I have a real knack for shopping. I mean I can walk into a place, find what is on sale, identify what is terrific about an item that has been passed over and breathe new life into it and pay practically nothing for it. It’s all about time and place and not having a judgement about something coming from the road traveled to long and too far. I lived a lot of my life sport shopping, accumulating lots of things I love and more that I absolutely never needed. That all changed very painfully and very abruptly a couple of years ago.
Two things happened in quick succession. First, my husband and I got caught in the real estate collapse right about the time we had decided to downsize. We had bought a smaller house with a barn for me to work in while still in possession of the larger home we lived in for the last 10 years. The upshot of that experience was that we never moved into the more modest house because it was easier to sell and we were on the verge of foreclosure on four We were drowning in paper obligations we never had any business taking on in the first place.
The second thing that happened was after talking to my girlfriend, she said something that changed my life. We were talking about Christmas shopping. There was barely money for groceries so Christmas gifts were out of the question. She told me that she was in Macy’s and when she arrived on her floor, she stopped for a moment and looked around. And then it hit her - every single thing in the store, including the construction of the building, everything within her sight, would end up in a landfill. Every dress, every screw, every floor tile, every shoe, every makeup brush every yard of fabric and carpet every rhinestone every watch…would eventually end up as trash in a landfill somewhere on this planet of ours. I can tell you, my mind was blown forever at this thought.
I would identify every single place and every single day as a way to reuse something instead of buying more. Fortunately, my work at the time was broken piece mosaics so I already had a reuse, recycle, reinvent mentality about using my materials. Not only was I using old china but I would purchase the chipped stuff on sale tables and friends were bagging up everything they broke and giving it to me. This way of working caused me to begin seeing things in components. A plate that was not really much to look at but had one beautiful rose right smack dab in the middle of the plate was a find. An otherwise white plate with a beautiful gold border around the edge would make a perfect border around a house number was a keeper. I was developing an eye for salvage.
When I started making jewelry, I ran to Michael’s to stock up on materials. Looking at all the findings, beads, pendants, wire, I was struck by two things. One, these materials were not going to express the vision I had in my head. Two, more than the materials themselves was all of the packaging. Everything came with cellophane, cardboard, staples, tape, wire - all manner of packing materials that would end up in the garbage before I even made my first necklace. The image of the Arthur Kills landfill flashed before me and I no longer had a feel for my new jewelry line.

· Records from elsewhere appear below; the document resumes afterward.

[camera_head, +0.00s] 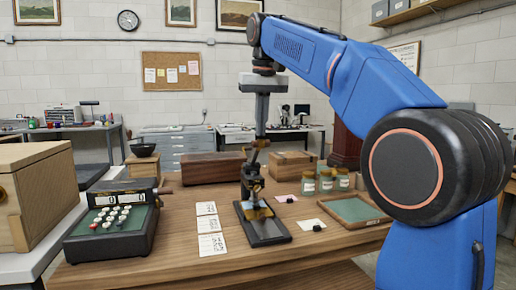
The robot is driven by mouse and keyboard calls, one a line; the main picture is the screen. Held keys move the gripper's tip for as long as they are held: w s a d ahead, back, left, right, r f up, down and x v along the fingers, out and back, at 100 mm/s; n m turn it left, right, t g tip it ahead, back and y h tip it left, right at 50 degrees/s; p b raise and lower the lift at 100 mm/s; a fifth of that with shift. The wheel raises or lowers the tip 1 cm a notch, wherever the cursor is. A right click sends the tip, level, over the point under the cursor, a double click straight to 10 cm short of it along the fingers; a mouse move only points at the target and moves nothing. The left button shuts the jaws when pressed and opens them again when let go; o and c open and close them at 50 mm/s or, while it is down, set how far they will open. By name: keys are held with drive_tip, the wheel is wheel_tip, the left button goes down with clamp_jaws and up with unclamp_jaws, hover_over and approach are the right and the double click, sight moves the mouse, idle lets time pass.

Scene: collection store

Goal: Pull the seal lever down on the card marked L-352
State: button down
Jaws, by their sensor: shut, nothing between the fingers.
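A black and brass seal press (253,185) stands upright on a long black base on the wooden table. Its lever (258,146) appears to be the brass part at its top. My gripper (261,132) points straight down above the press, its grey fingers together and empty. The fingertips overlap the lever top in this view; I cannot tell whether they touch. A pale edge, perhaps a card, shows at the press's foot. Three white cards (211,244) lie in a column to the left of the press. The markings are too small to read, so I cannot pick out L-352.
A black keyed machine (112,222) and wooden box (32,190) stand at left. Wooden boxes (212,167) stand behind.

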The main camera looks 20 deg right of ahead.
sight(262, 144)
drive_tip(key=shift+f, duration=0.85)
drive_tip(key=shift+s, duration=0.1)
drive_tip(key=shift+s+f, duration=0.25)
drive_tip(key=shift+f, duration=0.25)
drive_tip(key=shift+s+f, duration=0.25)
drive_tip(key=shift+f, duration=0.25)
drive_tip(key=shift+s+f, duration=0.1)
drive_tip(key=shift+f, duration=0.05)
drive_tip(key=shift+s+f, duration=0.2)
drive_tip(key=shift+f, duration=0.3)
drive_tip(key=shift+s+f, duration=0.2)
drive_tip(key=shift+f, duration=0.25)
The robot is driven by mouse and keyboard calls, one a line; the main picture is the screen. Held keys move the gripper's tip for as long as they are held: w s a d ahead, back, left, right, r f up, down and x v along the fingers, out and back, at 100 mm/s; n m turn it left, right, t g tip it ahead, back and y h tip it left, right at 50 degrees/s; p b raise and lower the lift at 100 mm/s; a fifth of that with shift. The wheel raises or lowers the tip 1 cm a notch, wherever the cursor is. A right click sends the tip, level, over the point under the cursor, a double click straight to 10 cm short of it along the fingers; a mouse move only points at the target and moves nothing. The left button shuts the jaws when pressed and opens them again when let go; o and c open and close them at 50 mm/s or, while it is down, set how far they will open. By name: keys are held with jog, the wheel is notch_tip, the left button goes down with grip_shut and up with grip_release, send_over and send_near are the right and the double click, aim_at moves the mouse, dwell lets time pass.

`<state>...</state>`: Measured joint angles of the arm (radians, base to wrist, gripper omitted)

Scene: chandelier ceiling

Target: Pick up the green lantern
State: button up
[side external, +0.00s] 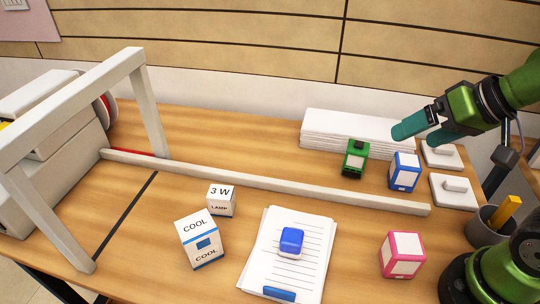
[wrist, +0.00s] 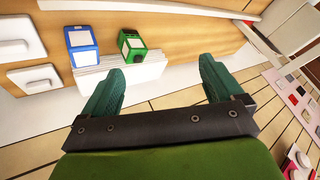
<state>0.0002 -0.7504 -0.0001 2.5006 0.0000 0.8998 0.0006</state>
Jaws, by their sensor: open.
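The green lantern (side external: 355,158) stands on the wooden table, just in front of a stack of white sheets. It also shows in the wrist view (wrist: 131,45), top centre, beyond my fingers. My gripper (side external: 422,132) is at the upper right in the side view, above and to the right of the lantern and apart from it. In the wrist view the two teal fingers (wrist: 160,82) are spread with nothing between them.
A blue lantern-like box (side external: 404,171) stands right of the green lantern. The white stack (side external: 350,130) lies behind. A long pale bar (side external: 270,183) crosses the table in front. A pink box (side external: 402,254), papers (side external: 258,250) and white boxes (side external: 200,238) are nearer the front.

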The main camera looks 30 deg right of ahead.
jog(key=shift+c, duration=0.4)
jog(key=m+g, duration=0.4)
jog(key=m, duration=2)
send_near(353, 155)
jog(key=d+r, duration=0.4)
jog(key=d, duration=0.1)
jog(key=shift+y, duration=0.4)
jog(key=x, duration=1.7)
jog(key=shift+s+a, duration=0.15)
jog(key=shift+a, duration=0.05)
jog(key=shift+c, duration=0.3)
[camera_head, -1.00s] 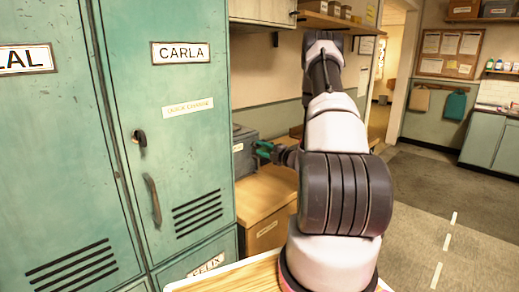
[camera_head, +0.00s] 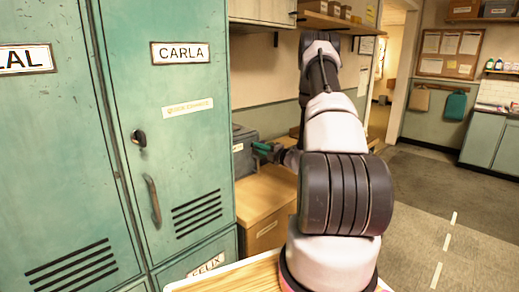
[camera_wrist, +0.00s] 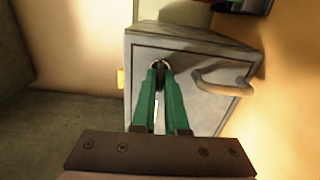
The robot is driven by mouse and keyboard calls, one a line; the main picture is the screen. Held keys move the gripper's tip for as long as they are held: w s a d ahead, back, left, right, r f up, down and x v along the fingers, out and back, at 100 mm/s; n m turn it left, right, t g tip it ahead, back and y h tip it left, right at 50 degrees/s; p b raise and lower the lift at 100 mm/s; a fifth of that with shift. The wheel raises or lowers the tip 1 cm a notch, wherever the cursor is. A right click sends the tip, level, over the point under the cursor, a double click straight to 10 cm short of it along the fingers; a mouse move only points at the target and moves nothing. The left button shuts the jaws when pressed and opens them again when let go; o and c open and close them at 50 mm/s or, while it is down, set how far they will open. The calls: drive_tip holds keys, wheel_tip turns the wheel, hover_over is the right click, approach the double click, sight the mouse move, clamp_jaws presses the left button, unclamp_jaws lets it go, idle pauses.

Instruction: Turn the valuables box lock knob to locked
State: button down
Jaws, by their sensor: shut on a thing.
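The valuables box (camera_head: 244,158) is a dark grey box on a wooden cabinet, just right of the green lockers in the head view. In the wrist view its grey front (camera_wrist: 205,98) shows a bar handle (camera_wrist: 222,84) on the right. My gripper (camera_head: 258,150) has green fingers and reaches the box front; in the wrist view its fingertips (camera_wrist: 160,68) are closed around the small round lock knob (camera_wrist: 161,64). The fingers hide most of the knob, so I cannot tell which way it points. A white label shows partly behind the fingers.
The wooden cabinet (camera_head: 264,196) stands under the box. The green locker marked CARLA (camera_head: 165,120) is close on the left, with a dark knob and handle. A shelf (camera_head: 335,24) with small boxes hangs above. Open floor lies to the right.

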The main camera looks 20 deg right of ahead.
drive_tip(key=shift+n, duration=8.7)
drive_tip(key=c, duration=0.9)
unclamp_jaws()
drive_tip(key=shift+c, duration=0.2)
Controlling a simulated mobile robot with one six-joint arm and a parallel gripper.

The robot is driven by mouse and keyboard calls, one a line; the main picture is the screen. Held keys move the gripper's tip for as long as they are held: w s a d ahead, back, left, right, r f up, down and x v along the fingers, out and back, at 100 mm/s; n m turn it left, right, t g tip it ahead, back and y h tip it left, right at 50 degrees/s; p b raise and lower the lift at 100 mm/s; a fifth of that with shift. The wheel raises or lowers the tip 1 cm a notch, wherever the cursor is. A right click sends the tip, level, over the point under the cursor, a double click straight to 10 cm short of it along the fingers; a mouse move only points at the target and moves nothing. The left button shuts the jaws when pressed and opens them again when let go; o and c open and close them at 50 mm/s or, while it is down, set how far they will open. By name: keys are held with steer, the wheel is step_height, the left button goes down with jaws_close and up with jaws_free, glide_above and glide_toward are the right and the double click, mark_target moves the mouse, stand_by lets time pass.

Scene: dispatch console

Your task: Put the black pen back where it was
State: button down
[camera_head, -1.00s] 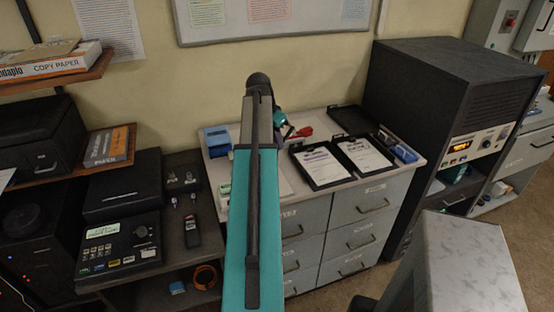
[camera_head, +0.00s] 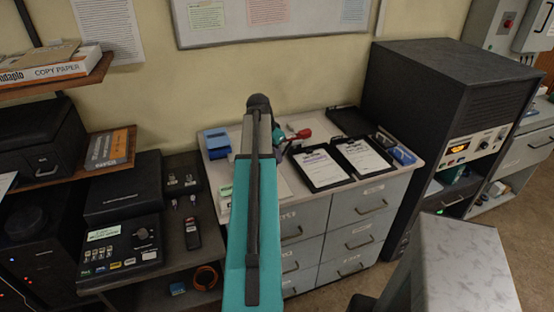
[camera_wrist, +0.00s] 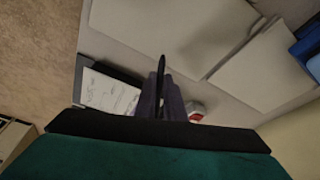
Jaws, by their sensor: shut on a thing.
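The black pen (camera_wrist: 162,64) is held between the two dark fingers of my gripper (camera_wrist: 163,92) in the wrist view. Its thin dark tip sticks out past the fingertips, over the pale top of the drawer cabinet. I cannot tell whether the pen touches the surface. In the head view my teal arm hides most of the gripper and the pen; only a small teal part of the wrist shows beside the arm, above the cabinet top (camera_head: 285,190).
Two clipboards with paper (camera_head: 320,167) (camera_head: 363,157) lie right of my arm, near a red object (camera_head: 301,134). A blue holder (camera_head: 216,142) stands at the cabinet's back left. White sheets (camera_wrist: 268,66) lie on the top. A tall black rack (camera_head: 440,100) stands to the right.

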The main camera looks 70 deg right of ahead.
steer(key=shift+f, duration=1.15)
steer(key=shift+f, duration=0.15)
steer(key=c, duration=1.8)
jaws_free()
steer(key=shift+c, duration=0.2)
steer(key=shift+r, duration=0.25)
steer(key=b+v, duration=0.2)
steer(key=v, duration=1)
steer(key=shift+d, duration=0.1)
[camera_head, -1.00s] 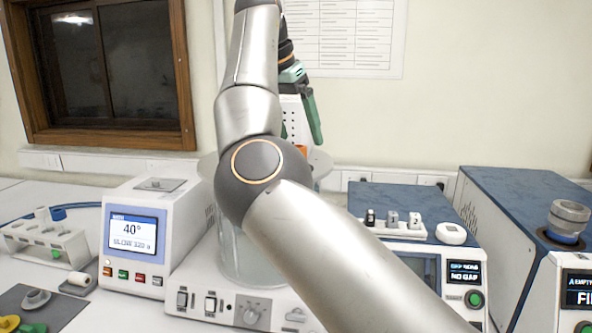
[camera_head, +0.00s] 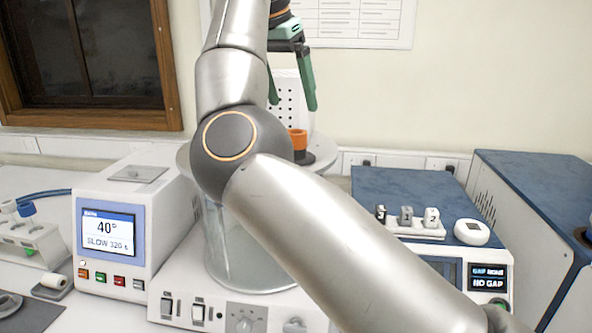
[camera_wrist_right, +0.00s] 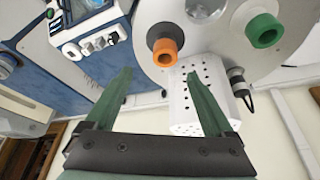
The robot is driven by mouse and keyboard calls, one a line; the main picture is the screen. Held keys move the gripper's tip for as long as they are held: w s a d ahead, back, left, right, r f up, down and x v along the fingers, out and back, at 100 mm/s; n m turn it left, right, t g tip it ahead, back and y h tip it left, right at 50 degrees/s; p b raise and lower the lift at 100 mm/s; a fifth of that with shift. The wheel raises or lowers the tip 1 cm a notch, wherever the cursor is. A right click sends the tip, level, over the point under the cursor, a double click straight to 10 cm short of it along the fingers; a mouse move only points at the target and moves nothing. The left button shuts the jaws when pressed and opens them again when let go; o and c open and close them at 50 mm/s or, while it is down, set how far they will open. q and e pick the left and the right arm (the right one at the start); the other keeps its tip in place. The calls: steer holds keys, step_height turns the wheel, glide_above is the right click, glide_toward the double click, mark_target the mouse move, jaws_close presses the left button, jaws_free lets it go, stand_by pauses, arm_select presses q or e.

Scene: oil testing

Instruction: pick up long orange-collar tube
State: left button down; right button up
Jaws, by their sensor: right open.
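The orange collar (camera_head: 298,139) of a tube shows at the round lid of the glass bath (camera_head: 322,152) in the head view, partly behind my right arm. In the right wrist view the orange collar (camera_wrist_right: 165,48) sits on the lid with a dark opening in its middle. The tube's body below the collar is hidden. My right gripper (camera_head: 292,103) is open and empty, with its green fingers pointing down above and behind the collar in the picture. In the wrist view the collar lies beyond the gripper's fingertips (camera_wrist_right: 159,73), apart from both. My left gripper is out of view.
A green collar (camera_wrist_right: 264,30) sits on the same lid. A white perforated block (camera_wrist_right: 195,100) stands close by the fingers. A heater box with a screen (camera_head: 107,228) is at left, and a blue-topped instrument (camera_head: 375,190) with small blocks is at right.

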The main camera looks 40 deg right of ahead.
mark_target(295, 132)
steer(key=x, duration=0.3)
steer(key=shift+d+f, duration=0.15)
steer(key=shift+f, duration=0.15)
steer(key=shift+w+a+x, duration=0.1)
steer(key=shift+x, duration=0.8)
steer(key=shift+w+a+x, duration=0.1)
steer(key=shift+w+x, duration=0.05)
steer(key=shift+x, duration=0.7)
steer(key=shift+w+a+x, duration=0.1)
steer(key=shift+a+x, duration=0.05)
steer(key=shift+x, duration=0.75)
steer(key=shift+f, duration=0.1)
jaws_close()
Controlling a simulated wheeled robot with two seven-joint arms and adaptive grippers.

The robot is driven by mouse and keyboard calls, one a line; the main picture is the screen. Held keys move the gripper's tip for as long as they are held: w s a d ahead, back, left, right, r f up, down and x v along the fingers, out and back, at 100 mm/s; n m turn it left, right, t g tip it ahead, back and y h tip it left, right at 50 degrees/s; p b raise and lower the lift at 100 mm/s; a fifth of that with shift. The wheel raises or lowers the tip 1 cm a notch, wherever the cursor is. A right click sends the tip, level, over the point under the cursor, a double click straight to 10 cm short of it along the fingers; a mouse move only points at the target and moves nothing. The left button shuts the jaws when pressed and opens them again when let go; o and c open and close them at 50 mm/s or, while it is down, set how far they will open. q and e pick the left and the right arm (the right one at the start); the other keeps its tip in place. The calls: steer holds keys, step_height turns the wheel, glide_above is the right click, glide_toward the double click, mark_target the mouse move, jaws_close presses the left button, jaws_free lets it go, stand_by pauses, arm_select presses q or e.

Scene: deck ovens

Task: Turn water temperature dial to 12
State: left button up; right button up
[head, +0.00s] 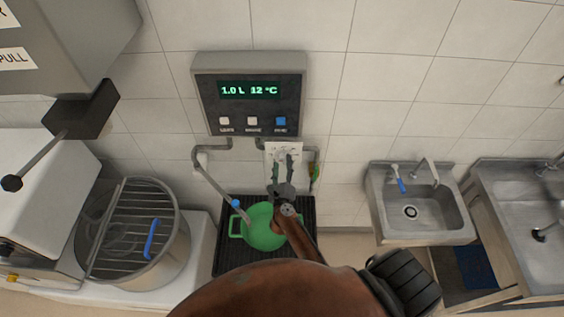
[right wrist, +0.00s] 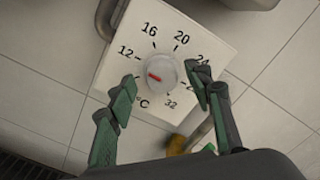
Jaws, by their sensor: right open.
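The water temperature dial (right wrist: 163,72) is a round, pale knob with a red mark, on a white plate with numbers around it. The red mark points to the left, towards the side where the 12 is printed; a finger covers part of the scale there. In the head view the dial plate (head: 283,148) is on the wall below the control box. The box's display (head: 249,90) reads 1.0 L and 12 °C. My right gripper (right wrist: 161,82) is open, with one finger on each side of the knob and gaps showing. It also shows in the head view (head: 282,168). My left gripper is out of view.
A green pot (head: 262,232) stands on a black grate (head: 227,258) below the dial. A bent pipe (head: 215,182) ends above it. A steel mixing bowl (head: 175,259) is at left, a sink (head: 447,221) at right. Three buttons (head: 253,122) sit under the display.

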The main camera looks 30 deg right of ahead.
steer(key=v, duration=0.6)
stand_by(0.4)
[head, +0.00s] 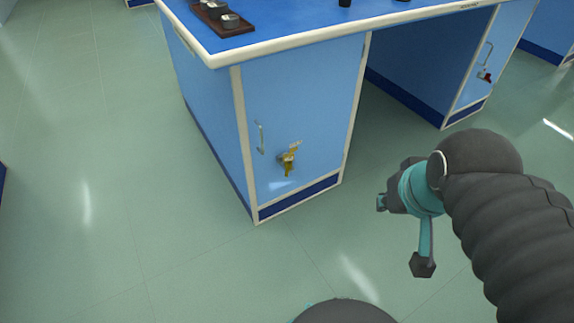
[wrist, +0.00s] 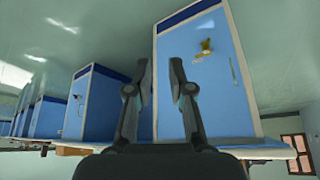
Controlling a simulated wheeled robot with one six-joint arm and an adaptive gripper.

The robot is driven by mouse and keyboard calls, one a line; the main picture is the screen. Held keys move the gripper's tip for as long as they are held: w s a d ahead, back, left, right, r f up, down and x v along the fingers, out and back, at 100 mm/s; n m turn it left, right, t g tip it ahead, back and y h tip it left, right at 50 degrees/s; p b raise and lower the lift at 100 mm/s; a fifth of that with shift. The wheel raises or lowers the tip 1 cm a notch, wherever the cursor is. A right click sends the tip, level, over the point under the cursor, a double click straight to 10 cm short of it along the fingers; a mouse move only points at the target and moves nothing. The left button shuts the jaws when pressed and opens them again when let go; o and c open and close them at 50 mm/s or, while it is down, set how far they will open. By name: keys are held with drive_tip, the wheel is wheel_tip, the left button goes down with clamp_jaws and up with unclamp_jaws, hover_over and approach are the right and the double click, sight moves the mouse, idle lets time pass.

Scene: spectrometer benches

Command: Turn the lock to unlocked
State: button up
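A brass-coloured lock (head: 288,158) with a key-like lever is on the light blue cabinet door (head: 300,110), right of and a little below the door handle (head: 259,138). The wrist view, which is upside down, also shows the lock (wrist: 206,47). Whether it is locked cannot be told at this size. My gripper (head: 402,235) is to the right of the cabinet, apart from the lock. In the wrist view its two fingers (wrist: 160,72) are spread with nothing between them.
The blue bench top (head: 300,22) has a pale overhanging edge and carries a dark tray (head: 222,20) with small round items. Another cabinet at the right has a handle and a red lock (head: 485,76). The green floor (head: 150,200) in front of the bench is clear.

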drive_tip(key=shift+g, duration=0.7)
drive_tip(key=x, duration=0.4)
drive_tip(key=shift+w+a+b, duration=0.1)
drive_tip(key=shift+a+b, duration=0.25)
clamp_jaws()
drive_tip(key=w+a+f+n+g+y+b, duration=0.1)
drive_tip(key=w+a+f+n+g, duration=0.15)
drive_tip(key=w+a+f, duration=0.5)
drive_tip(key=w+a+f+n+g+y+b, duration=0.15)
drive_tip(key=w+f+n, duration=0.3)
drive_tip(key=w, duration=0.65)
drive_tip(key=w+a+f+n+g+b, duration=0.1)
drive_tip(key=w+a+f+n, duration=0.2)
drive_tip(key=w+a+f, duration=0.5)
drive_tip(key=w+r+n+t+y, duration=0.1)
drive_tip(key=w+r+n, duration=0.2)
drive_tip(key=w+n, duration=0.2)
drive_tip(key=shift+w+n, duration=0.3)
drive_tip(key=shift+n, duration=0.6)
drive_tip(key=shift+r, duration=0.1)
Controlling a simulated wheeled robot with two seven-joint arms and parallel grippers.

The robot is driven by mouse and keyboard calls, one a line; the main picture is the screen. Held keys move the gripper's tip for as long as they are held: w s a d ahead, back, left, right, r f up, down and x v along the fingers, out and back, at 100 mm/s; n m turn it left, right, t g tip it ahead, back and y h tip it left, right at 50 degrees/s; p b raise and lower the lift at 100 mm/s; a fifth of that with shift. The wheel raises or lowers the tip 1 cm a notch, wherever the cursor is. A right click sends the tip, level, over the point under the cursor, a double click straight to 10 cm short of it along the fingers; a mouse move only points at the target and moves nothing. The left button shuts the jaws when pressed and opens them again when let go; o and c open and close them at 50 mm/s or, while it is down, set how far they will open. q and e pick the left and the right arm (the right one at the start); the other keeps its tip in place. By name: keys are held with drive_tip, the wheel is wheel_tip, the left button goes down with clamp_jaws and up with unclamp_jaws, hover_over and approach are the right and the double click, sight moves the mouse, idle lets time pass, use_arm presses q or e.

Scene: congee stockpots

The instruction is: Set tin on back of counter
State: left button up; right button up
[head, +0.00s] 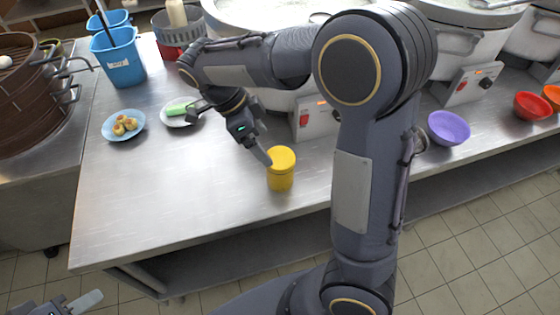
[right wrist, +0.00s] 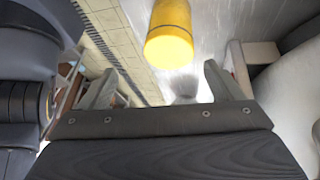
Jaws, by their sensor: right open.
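The yellow tin (head: 280,178) with its yellow lid stands upright on the steel counter (head: 150,200), near the front edge. In the right wrist view the tin (right wrist: 169,38) is ahead of the fingers, roughly in line with the gap between them. My right gripper (head: 258,152) is open and empty, with a fingertip close beside the tin's upper left in the head view; I cannot tell whether they touch. Its two spread fingers show in the right wrist view. My left gripper (head: 75,302) is low at the bottom left, off the counter and partly cut off; its opening is unclear.
A plate of food (head: 107,126), a plate with a green item (head: 172,113) and blue buckets (head: 119,62) are at the counter's left and back. Cookers (head: 300,118) line the back right. A purple bowl (head: 449,128) and red bowl (head: 531,106) are right. The left-front counter is clear.

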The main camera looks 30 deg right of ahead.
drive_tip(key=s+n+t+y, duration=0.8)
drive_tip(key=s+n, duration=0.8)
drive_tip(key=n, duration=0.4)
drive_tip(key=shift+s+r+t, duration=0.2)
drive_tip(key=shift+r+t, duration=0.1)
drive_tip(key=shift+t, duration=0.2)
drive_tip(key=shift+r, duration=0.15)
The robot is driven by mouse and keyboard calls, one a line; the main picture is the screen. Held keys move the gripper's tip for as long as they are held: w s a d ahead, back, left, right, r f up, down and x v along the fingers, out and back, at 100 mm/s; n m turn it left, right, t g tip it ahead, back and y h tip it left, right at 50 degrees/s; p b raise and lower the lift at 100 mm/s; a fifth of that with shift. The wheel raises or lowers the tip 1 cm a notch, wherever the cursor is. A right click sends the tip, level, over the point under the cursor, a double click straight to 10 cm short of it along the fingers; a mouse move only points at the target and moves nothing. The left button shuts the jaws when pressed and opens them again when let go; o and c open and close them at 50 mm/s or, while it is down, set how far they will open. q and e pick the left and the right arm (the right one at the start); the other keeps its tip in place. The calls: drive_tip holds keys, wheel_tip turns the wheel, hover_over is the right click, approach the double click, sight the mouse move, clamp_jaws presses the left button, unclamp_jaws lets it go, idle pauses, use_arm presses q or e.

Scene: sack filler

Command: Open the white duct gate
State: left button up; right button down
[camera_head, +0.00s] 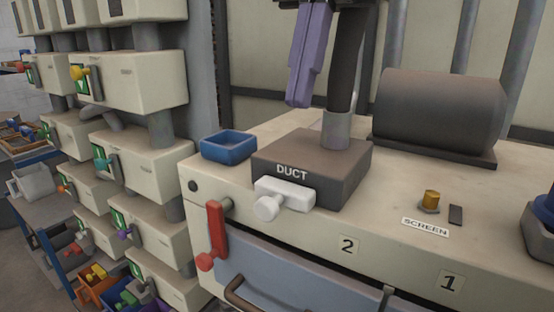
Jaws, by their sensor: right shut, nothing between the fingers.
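The white duct gate (288,194) is a short bar with a round knob on its left end. It sits on the front face of the dark box labelled DUCT (345,165), below the lettering. My right gripper (300,98), with purple fingers, hangs from the top of the picture, pointing down. Its fingers are shut and empty. In the picture it is above the DUCT box and the white gate, apart from the gate. My left gripper is not in view.
A dark hose (350,60) rises from the box beside my right gripper. A blue tray (229,147) stands left of the box. A red lever (217,235) is on the cabinet front. A dark drum (440,110) and brass knob (430,199) are to the right.

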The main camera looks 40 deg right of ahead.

One day I was cleaning out a drawer and there were several pieces of junk jewelry, those impulse buys from Target or H&M that you wore once and then wondered why you bought it to begin with. I also came across some old grandma pieces that I would never wear but felt terrible tossing out. I opened myself up to the possibility in these tidbits and then I began to see components. If I disassembled the jewelry, there would be clasps, jump rings, beads, chains - all the things I had walked away from at Michael’s were staring me right in the face! I could make the jewelry I was envisioning by disassembling and recomposing them in a new and creative way. Suddenly, everything I laid my eyes on became potential material for all of my work.
We on this planet have enough. Some of us have too much and some not enough but there is enough stuff for everyone. We as artists can create a revolution now. We can explore the esthetic of recycling and reimagine what is beautiful. We have a power and a responsibility, as artists, to see the world through different more thoughtful eyes. Let’s make our contribution to our planet this earth day by pledging to develop new eyes. Let’s see the treasure not the trash.